Tout d'abord, jamais le "Pour un second manifeste communiste" n'a défini le courant trotskyste comme "réformiste" mais comme "réformiste vis-à-vis du stalinisme" ce qui est quelque peu différent. Cependant, cette rectification étant faite, aujourd'hui, en effet, une très grande partie d'entre nous ne considère plus cette définition comme valable et préfère souligner que le "trotskysme" se rapproche de plus en plus de la contre-révolution.

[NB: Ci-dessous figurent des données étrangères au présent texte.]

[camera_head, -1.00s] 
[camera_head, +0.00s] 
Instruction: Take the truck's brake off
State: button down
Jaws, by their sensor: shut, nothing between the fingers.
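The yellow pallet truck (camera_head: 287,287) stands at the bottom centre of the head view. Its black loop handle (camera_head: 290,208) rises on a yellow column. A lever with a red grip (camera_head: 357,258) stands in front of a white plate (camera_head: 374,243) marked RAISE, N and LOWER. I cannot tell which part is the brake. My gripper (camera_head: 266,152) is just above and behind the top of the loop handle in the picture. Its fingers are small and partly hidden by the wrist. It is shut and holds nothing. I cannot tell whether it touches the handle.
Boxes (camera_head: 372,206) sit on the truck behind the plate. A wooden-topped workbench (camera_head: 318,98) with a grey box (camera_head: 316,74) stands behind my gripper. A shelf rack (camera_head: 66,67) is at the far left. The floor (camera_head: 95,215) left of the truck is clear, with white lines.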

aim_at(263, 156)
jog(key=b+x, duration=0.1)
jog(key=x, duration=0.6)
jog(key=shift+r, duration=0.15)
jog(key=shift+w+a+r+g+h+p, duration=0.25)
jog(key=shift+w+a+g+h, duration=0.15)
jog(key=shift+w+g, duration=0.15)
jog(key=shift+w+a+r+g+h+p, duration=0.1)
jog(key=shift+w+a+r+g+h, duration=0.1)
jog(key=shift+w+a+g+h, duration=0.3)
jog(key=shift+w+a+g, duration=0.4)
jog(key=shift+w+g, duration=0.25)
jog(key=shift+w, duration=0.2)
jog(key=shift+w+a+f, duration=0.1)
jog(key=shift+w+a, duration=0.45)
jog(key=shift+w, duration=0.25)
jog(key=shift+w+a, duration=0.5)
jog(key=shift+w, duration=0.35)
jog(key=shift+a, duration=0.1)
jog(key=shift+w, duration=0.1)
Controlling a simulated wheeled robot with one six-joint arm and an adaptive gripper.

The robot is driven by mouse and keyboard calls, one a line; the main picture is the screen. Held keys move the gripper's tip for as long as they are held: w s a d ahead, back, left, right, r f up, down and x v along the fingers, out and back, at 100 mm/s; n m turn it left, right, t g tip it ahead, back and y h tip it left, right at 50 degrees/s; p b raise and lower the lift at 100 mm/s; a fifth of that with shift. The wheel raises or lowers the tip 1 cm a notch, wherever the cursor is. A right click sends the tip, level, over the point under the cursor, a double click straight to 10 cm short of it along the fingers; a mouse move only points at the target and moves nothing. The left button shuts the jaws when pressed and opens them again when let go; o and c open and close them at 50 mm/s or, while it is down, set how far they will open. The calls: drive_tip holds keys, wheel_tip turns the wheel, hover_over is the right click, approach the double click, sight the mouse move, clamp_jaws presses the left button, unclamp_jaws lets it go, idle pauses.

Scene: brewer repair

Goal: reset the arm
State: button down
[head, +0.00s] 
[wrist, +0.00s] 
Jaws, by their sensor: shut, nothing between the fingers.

Pour ce qui est du "préjugé favorable" pour LO que notre groupe a en effet à un moment montré, nous pensons encore maintenant que le F.O.R. n'a pas eu tort d'espérer que LO donnerait quelque chose d'intéressant puisqu’en 1974, Union Ouvrière scissionnait. Bien entendu, nous savons que, pour vous,U.0. n'a jamais été qu'un ramassis d'"avortons du capital", mais nous jugeons ce qu'a été U.O. différemment de la manière si peu indulgente et si rapide dont vous l'aviez jugée du haut de votre promontoire de "futur parti de la révolution".

Enfin, sur le fait que nous faisons une différence entre Trotsky, le "maître" comme vous dites, et les "trotskystes", les "disciples", une question une seule : faites-vous une différence entre Marx et ceux qui se baptisent "marxistes", entre Lénine et ceux qui se baptisent "léninistes", entre Bordiga et ceux qui se baptisent "bordiguistes" ?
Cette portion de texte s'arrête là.